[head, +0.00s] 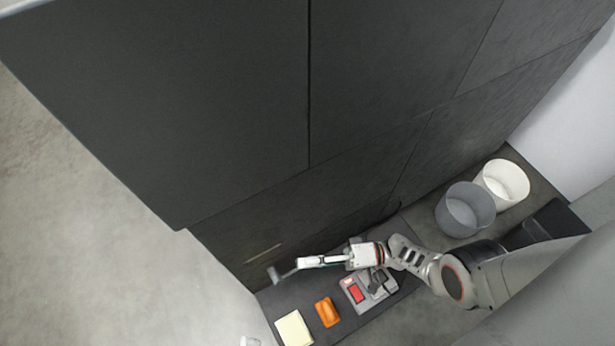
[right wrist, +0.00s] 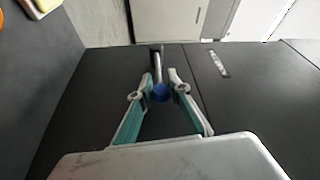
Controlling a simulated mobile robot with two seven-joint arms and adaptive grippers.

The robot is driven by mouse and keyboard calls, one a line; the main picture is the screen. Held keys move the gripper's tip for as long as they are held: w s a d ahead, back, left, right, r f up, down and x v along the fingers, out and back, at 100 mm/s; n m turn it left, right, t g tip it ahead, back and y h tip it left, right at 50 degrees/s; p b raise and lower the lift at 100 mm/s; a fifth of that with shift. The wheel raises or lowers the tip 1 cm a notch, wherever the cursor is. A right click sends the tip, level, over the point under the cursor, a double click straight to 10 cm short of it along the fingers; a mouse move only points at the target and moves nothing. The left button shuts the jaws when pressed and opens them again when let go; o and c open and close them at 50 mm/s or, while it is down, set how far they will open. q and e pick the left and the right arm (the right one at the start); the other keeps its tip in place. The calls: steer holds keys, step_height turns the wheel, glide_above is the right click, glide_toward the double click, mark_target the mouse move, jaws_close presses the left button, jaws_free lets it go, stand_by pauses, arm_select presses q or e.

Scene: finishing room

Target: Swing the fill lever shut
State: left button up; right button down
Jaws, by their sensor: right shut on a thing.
-------
[Short exercise]
Retype only the lines running from the line with "Target: Swing the fill lever shut" to the end of the listing, including both of those lines.

[Solution to the problem]
Target: Swing the fill lever shut
State: left button up; right button down
Jaws, by their sensor: right shut on a thing.

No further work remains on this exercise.